我們的船靠岸了。百加糧管所位於河邊不遠,但糧食運到目地也有二百多米遠的路程。從上河堤到糧管所倉庫,一路都是長長的斜坡路。到了糧管所,先要去窗口開出繳納公糧的票據,接下來抽取少量稻穀,供稻穀乾燥狀況檢測之用。含水量如果超標,就得放在糧站的水泥場上曬乾,直到檢驗合格。當和平哥拿到檢查合格單後,我們就進入了“醉”舟之行的最後卸貨環節。運糧的八個人,個個挑着擔子前往糧管所倉庫。因爲上磅過秤人多,時常排隊等候,不能一鼓作氣乘勢而上,最終動用了大半個下午時間,才把稻穀卸運完畢。

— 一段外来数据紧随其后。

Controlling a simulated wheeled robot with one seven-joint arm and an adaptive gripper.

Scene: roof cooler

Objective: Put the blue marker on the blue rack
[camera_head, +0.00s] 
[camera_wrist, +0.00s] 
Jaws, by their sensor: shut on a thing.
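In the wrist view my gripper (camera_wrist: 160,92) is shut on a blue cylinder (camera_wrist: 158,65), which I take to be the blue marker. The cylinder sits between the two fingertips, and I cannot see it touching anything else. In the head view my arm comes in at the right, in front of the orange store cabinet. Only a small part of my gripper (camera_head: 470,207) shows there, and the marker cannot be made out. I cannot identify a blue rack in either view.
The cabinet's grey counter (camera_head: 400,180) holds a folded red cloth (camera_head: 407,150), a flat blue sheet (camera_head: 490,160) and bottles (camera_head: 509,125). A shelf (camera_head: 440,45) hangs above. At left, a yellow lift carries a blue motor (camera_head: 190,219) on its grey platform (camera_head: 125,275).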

卸完貨後就去吃飯。那時村裏窮,中午吃飯不上飯館,也沒有出差補助,解決午餐都是去老姑媽家裏吃。每次到她家裏解決飯局,獨自一人的她,都要忙上半天,洗菜,切菜,煮飯,洗碗,打掃衛生。當飢腸轆轆的我們來到廚房揭開鍋蓋時,香噴噴的米飯味道就會直入心底,不用菜都能吃下幾碗飯。老姑媽是村裏嫁到鎮裏的媳婦,住在街上,都是七十多歲的人了,還在年復一年爲村裏人義務服務,爲運糧團隊出力,直到生命終結,想起這些,村裏每個人都有或深或淺的內疚感。大家對她印象最深刻的往事還有,就是她煮飯技藝高超,堪稱一絕,大鐵鍋燒柴悶飯一鍋熟,軟硬適中米飯中竟然沒有一點鍋巴,我都弄不明白,她老人家是怎麼做到的,以至若干年之後,想討教一點鐵鍋悶飯的祕笈,都徹底沒有了機會。至今,秋日“醉”舟之行的路上,有她辛苦付出的記憶;秋日“醉”舟之行的畫廊裏,有她夕陽映照的影痕。

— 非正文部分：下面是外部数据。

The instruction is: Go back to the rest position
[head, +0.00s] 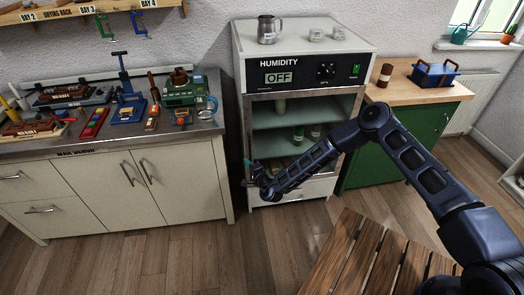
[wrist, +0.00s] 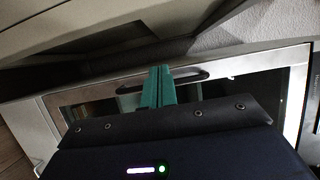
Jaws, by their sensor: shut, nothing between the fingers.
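My gripper (head: 247,163) is at the left front edge of the humidity cabinet (head: 243,75), at the end of my outstretched dark arm. In the wrist view its teal fingers (wrist: 158,86) are closed together with nothing between them. A dark bar handle (wrist: 190,75) on a pale-framed panel (wrist: 230,68) shows just behind the fingertips. I cannot tell whether the fingers touch it. The cabinet's display reads OFF.
A workbench (head: 90,195) crowded with tools stands left. A green cabinet (head: 415,140) with a blue toolbox (head: 434,75) stands right. A slatted wooden table (head: 345,255) is below my arm. A metal jug (head: 268,29) stands on the humidity cabinet. Floor at lower left is clear.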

運糧路上,沒有秋收田間活動的聲勢浩大,也沒有秋收勞作場面的壯懷激烈。秋日的“醉”舟之行,是那個年代特有的產物,她像螞蟻搬家一樣,完成了糧食跨地轉移,完成了顆粒歸倉,最終豐盈了國家糧庫。輸送糧食的過程是愉快的,顆粒歸倉的結局是完美的。無數個秋日的“醉”舟之行,唱紅了那個流光溢彩的秋天,醉美了幾代農民的心。我不知道秋日的“醉”舟之行,爲村莊送出了多少糧食,我只知道,村民們秋天有糧食輸送,農業纔沒有欠收,村民一年勞作的汗水纔沒有白流,農民才能過上好日子。民以食爲天,糧食是根本,更是奔小康的基石,基石不牢會地動山搖。我爲秋日的“醉”舟之行所陶醉,所點贊,所高歌,它讓農民的生活有甜頭,讓農村的日子有奔頭。

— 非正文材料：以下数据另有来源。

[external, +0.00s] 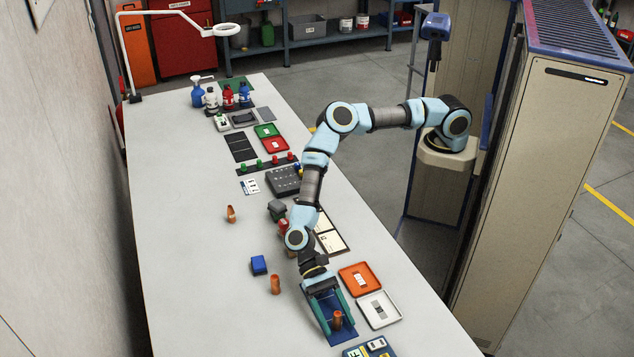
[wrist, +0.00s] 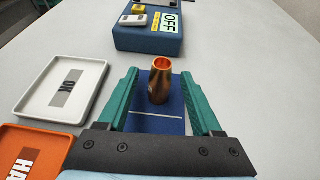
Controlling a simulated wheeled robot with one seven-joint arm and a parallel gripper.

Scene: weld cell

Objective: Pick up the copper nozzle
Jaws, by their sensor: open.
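A copper nozzle (wrist: 160,84) stands upright on a small blue mat (wrist: 158,125) marked with a white line. In the external view this nozzle (external: 337,319) is at the front end of the table. My gripper (wrist: 158,76) points down the table with its two green fingers open, one on each side of the nozzle. Gaps show between the nozzle and both fingers in the wrist view. The nozzle's open top is visible and looks clear of the fingers. Two other copper-coloured pieces, one nearer (external: 275,285) and one farther (external: 231,214), stand to the left in the external view.
A white OK tray (wrist: 66,109) and an orange tray (wrist: 14,137) lie beside the mat. A dark blue box with an OFF label (wrist: 150,40) stands beyond the nozzle. A blue block (external: 259,265) is left of my gripper. The table's left side is mostly clear.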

如今,秋日的“醉”舟之行,永遠定格在歷史的畫面裏,永遠漂流在記憶的長河中。再也沒有秋日的“醉”舟之行的行程了,再也不能逐舟領略沿岸的風光了,有遺憾,但沒有失落。因爲,陸地快運接過了水路運輸的接力棒,公路交通領跑未來。